====== PROVIDED MATERIAL
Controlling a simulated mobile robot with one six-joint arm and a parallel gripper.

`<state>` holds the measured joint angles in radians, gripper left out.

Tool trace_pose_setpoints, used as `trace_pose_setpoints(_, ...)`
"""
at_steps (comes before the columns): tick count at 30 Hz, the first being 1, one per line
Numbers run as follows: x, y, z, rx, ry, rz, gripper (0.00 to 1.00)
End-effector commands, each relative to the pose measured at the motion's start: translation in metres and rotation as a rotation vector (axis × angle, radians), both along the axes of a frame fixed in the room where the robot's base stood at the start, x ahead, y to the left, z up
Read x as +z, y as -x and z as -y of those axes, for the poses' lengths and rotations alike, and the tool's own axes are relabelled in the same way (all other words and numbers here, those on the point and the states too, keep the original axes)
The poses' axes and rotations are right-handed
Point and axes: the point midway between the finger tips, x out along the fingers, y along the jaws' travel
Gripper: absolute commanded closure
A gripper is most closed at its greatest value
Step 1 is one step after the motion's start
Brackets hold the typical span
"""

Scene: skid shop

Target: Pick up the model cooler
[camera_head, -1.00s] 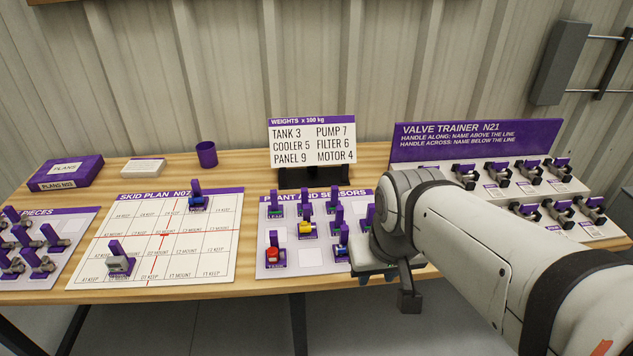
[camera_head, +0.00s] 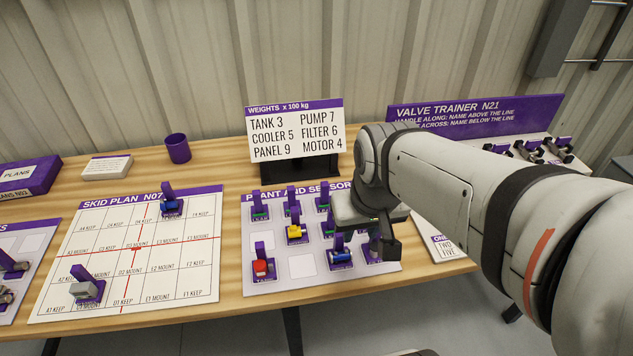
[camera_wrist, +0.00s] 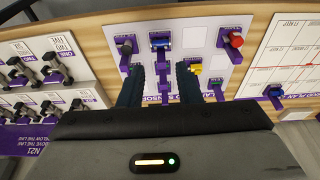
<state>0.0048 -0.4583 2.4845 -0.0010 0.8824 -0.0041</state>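The plant and sensors board (camera_head: 302,265) carries several small models with purple upright tabs. A red one (camera_head: 260,267), a yellow one (camera_head: 295,232) and a blue one (camera_head: 340,256) show clearly. Their labels are too small to read, so I cannot tell which is the cooler. My gripper (camera_wrist: 159,88) is open, its two dark fingers apart with nothing seen held between them. In the wrist view it points at the board, with the blue model (camera_wrist: 160,42) just beyond the fingertips and the yellow model (camera_wrist: 196,69) beside the right finger. My wrist hides part of the board in the head view.
The skid plan (camera_head: 140,250) lies left, bearing a grey model (camera_head: 86,290) and a blue model (camera_head: 171,207). The weights sign (camera_head: 296,130) stands behind the board. The valve trainer (camera_head: 475,110) is at right. A purple cup (camera_head: 177,148) stands at the back.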

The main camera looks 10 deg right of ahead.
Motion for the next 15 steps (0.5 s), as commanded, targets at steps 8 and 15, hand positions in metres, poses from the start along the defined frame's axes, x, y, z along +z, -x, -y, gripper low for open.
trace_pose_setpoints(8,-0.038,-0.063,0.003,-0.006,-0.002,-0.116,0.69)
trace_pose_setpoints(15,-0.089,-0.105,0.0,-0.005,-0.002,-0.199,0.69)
============
DIRECTIVE: Copy the whole listing above word for word but do not carry over the pictures.

RESPONSE:
Controlling a simulated mobile robot with one six-joint arm and a parallel gripper.

`<state>` holds the measured joint angles in radians, gripper left out.

Tool trace_pose_setpoints, used as `trace_pose_setpoints(_, ...)`
"""
at_steps (comes before the columns): tick count at 30 Hz, the first being 1, one per line
Numbers run as follows: x, y, z, rx, ry, rz, gripper (0.00 to 1.00)
End-effector commands, each relative to the pose measured at the motion's start: translation in metres and rotation as a rotation vector (axis × angle, radians), both along the axes of a frame fixed in the room where the robot's base stood at the start, x ahead, y to the left, z up
Read x as +z, y as -x and z as -y of those axes, for the poses' lengths and rotations alike, and the tool's own axes are relabelled in the same way (all other words and numbers here, those on the point and the states too, keep the original axes)
The poses' axes and rotations are right-handed
Point and axes: the point midway between the finger tips, x out along the fingers, y along the jaws' travel
Gripper: absolute commanded closure
A gripper is most closed at its greatest value
Step 1 is one step after the motion's start
Brackets hold the typical span
"""

Scene: skid shop

Target: Pick up the model cooler
[camera_head, -1.00s] 
[camera_head, +0.00s] 
[camera_wrist, +0.00s] 
<state>0.0048 -0.4583 2.4845 -0.0010 0.8824 -0.0041</state>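The plant and sensors board (camera_head: 302,265) carries several small models with purple upright tabs. A red one (camera_head: 260,267), a yellow one (camera_head: 295,232) and a blue one (camera_head: 340,256) show clearly. Their labels are too small to read, so I cannot tell which is the cooler. My gripper (camera_wrist: 159,88) is open, its two dark fingers apart with nothing seen held between them. In the wrist view it points at the board, with the blue model (camera_wrist: 160,42) just beyond the fingertips and the yellow model (camera_wrist: 196,69) beside the right finger. My wrist hides part of the board in the head view.
The skid plan (camera_head: 140,250) lies left, bearing a grey model (camera_head: 86,290) and a blue model (camera_head: 171,207). The weights sign (camera_head: 296,130) stands behind the board. The valve trainer (camera_head: 475,110) is at right. A purple cup (camera_head: 177,148) stands at the back.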

The main camera looks 10 deg right of ahead.
Motion for the next 15 steps (0.5 s), as commanded, targets at steps 8 and 15, hand positions in metres, poses from the start along the defined frame's axes, x, y, z along +z, -x, -y, gripper low for open.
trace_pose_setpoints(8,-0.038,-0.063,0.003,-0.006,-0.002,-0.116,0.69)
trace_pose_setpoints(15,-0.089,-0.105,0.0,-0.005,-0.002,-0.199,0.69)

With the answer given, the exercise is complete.